Theresa May’s team 'plotting snap general election' for November
“What are you doing in November — because I think we are going to need an election”
Theresa May’s aides are reportedly planning for a snap general election in November to save Brexit and consolidate her position as prime minister.
The news comes amid a war of words between EU leaders and May as they negotiate Britain's withdrawal from the European Union. On Thursday the President of the European Council, Donald Tusk, claimed that the Conservative's Chequers plan "will not work" with May saying in a public statement on Friday that "neither side should demand the unacceptable of the other."
Two senior members of May’s Downing Street team reportedly responded to the stall in negotiations by "war-gaming" a November general election, according to the Sunday Times. One of these advisors said during a telephone call: “What are you doing in November — because I think we are going to need an election.”
Members of May's inner circle have also briefed cabinet ministers that the PM will stand down next summer in order to prevent a string of resignations that would likely lead to a Tory leadership contest.

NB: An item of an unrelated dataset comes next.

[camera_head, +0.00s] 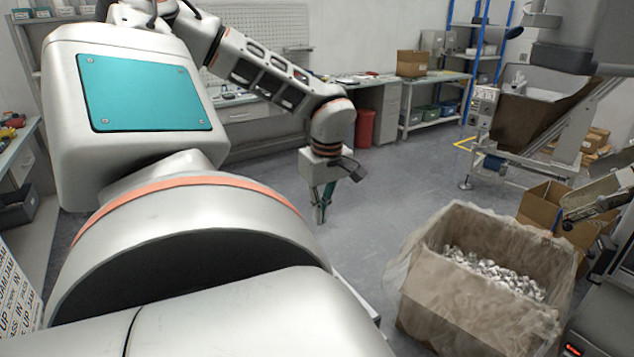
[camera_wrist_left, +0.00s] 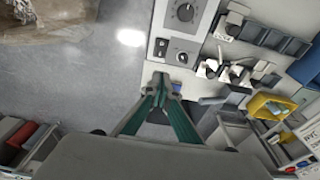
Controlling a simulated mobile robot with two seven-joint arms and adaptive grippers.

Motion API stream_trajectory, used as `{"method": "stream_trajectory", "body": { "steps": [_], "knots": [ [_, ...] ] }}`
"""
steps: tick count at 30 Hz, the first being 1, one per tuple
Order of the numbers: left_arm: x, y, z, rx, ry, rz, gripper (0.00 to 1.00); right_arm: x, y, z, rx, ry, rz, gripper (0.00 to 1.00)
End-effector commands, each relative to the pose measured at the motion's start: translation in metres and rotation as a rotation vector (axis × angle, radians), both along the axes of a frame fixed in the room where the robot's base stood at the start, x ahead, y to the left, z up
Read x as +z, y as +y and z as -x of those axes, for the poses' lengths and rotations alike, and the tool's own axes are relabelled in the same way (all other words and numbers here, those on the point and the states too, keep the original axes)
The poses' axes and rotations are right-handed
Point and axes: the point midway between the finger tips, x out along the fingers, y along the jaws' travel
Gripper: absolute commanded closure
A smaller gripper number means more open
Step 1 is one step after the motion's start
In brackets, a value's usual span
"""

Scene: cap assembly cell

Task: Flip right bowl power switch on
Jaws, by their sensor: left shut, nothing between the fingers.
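My left gripper (camera_head: 322,205) hangs over open floor in the middle of the head view, fingers pointing down and together. In the left wrist view its teal fingers (camera_wrist_left: 162,90) meet with nothing between them. Above the fingertips in that view is a light control panel with a round dial (camera_wrist_left: 185,12) and two small dark switches, one on the left (camera_wrist_left: 160,47) and one on the right (camera_wrist_left: 182,57). The fingertips appear just below the panel; I cannot tell whether they touch it. I cannot tell which switch is the right bowl power switch. My right gripper is not in view.
A plastic-lined carton (camera_head: 470,308) of shiny caps stands at the front right. Beside it are an open box (camera_head: 552,205) and a dark machine edge with a red-lit switch (camera_head: 573,350). A feeder machine (camera_head: 530,120) stands behind. The floor (camera_head: 390,200) between is clear.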

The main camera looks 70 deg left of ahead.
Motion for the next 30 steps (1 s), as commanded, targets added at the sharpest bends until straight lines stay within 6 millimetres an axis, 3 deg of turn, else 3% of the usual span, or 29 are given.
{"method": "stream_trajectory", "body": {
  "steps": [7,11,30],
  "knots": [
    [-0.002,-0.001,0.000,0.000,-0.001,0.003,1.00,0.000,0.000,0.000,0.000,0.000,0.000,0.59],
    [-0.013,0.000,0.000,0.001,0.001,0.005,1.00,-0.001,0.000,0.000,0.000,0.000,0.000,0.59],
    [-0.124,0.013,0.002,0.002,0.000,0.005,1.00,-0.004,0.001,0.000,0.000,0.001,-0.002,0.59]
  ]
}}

Labour leader Jeremy Corbyn ramped up pressure on May by promising Saturday night that his party will back a People's Vote if delegates vote for the policy at their annual conference that began this weekend. He also called for a snap election. "If this government can't deliver, then I simply say to Theresa May, the best way to settle this is by having a general election," he told the Labour Party conference this weekend.
But the prime minister told Tory MPs to keep “cool heads” and “hold their nerve” on Saturday night in response to call for a second referendum. “These negotiations were always bound to be toughest in the final straight,” she said.
“Many in Labour, the Liberal Democrats and the SNP are trying to thwart Brexit at every step. Some are now openly advocating a second referendum and extending article 50 to delay Brexit, sending us right back to square one.
“Others are talking directly to the EU to undermine the UK’s negotiating position. This is the moment to put our country first.”
The UK's deadline to make a deal on its exit from the EU is March, but May has previously stated that the additional time needed to push legislation through the Commons means a Brexit deal needs to be thrashed out by October.